REQUIRED WORK → Report only the number of lines in the records that contain the word "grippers".

EXTRACTED DATA →

——

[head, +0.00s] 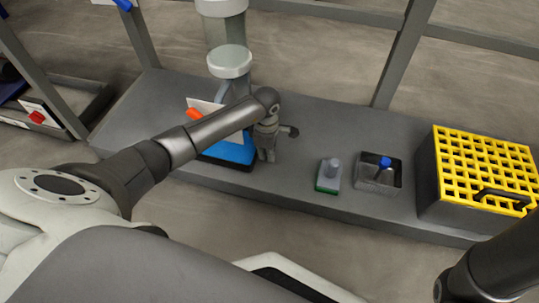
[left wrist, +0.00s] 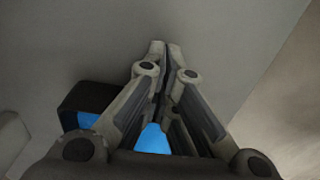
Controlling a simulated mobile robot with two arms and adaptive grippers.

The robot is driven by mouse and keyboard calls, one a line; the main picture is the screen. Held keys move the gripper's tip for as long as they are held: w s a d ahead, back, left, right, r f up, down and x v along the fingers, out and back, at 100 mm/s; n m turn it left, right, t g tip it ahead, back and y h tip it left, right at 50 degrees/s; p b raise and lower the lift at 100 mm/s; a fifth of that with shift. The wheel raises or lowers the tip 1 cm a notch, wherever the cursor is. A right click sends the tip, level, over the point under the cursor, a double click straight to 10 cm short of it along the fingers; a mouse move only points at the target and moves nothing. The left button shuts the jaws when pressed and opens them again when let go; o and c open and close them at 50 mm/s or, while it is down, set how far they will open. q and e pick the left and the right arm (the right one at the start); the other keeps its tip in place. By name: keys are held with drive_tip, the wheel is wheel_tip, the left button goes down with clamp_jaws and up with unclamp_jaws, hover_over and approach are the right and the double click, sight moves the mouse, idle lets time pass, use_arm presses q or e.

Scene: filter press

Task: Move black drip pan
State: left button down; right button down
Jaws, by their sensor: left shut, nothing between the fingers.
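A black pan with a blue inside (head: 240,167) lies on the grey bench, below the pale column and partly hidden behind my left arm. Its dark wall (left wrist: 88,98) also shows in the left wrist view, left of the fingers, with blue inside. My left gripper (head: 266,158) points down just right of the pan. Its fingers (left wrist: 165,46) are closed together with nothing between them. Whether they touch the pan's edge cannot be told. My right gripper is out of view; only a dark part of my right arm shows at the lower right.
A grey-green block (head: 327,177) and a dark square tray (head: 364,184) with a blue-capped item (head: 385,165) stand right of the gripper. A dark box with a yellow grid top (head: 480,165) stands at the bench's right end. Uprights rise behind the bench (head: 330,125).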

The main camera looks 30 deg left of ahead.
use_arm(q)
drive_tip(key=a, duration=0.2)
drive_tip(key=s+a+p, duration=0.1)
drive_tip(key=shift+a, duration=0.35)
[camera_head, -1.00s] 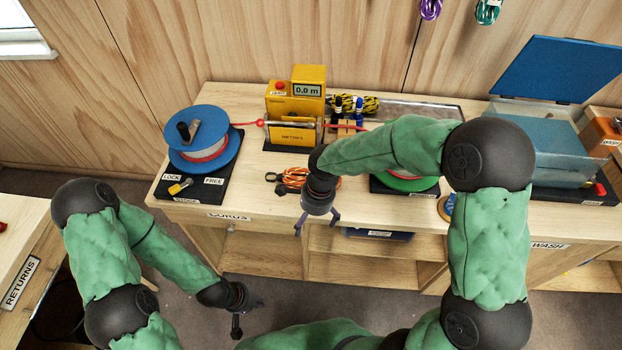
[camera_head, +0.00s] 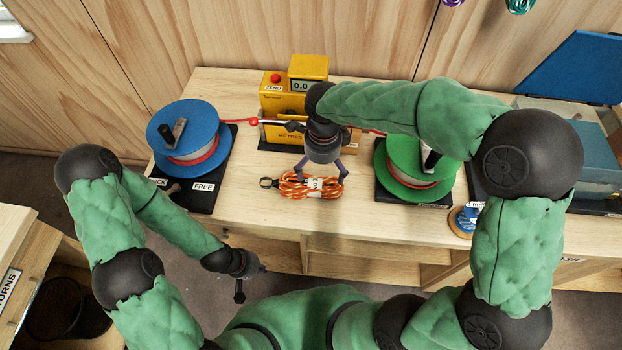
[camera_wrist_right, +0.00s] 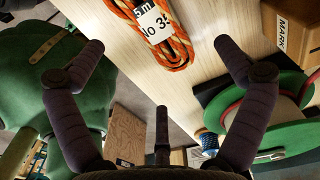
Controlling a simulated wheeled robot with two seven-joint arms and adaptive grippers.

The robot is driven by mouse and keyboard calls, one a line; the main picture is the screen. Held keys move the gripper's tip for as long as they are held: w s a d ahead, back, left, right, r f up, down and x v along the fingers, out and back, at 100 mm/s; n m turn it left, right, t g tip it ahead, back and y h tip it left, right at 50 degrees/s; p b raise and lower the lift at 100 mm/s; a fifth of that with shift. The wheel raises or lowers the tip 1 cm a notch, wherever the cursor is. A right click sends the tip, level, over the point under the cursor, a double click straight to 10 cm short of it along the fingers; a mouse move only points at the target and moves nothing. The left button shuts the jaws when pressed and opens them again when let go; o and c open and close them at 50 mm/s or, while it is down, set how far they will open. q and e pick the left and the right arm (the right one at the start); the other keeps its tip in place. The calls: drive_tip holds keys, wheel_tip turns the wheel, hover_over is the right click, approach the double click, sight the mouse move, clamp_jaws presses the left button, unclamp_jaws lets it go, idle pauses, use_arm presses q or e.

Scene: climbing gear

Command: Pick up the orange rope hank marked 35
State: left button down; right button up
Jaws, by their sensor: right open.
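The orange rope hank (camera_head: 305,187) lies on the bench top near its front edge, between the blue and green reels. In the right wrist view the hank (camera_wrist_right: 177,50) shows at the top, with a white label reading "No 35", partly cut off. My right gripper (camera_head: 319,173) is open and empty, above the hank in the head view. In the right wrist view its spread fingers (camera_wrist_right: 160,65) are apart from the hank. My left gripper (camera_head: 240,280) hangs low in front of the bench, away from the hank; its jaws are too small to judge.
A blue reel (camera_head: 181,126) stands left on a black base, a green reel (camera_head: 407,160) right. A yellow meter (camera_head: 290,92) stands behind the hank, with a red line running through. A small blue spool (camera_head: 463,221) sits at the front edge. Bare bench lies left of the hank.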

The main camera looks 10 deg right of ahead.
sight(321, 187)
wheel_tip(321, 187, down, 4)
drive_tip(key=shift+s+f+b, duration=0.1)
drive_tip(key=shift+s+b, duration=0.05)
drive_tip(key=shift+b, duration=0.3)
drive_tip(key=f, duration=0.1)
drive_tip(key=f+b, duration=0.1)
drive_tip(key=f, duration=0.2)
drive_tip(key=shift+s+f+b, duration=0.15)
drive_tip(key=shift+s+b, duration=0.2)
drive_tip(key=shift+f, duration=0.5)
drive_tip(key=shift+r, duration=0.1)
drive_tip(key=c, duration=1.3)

——

RESPONSE BELOW → 2